**REQUEST**
Look through the data below. Pick out the lines holding the string "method".

[START DATA SHOWN]

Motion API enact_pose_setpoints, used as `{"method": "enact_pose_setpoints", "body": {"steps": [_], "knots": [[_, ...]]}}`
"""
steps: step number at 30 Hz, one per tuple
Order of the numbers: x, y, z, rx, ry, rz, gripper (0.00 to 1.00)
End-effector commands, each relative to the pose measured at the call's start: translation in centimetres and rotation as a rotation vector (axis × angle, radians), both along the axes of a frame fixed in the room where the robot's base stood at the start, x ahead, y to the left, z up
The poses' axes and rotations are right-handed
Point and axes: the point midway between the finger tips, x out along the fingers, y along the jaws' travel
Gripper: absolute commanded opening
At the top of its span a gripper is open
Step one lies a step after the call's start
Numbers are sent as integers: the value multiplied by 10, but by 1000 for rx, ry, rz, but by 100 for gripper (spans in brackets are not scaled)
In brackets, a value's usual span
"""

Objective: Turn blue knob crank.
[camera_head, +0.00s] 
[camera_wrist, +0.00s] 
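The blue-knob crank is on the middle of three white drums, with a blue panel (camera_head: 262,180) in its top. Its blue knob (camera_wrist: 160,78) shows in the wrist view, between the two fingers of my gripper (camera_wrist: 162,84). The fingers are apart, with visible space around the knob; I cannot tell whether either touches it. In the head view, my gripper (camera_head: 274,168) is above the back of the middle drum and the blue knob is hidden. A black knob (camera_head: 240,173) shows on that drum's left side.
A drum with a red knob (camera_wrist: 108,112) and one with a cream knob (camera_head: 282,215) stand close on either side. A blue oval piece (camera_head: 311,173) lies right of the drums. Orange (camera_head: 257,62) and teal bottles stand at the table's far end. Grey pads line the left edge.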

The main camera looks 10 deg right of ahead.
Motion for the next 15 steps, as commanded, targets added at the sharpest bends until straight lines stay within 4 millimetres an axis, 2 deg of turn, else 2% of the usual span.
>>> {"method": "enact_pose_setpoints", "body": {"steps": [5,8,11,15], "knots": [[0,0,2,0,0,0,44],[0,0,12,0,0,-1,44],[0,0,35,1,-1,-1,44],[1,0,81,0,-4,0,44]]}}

[END DATA SHOWN]

**RESULT FOR THIS EXERCISE**
Motion API enact_pose_setpoints, used as `{"method": "enact_pose_setpoints", "body": {"steps": [_], "knots": [[_, ...]]}}`
>>> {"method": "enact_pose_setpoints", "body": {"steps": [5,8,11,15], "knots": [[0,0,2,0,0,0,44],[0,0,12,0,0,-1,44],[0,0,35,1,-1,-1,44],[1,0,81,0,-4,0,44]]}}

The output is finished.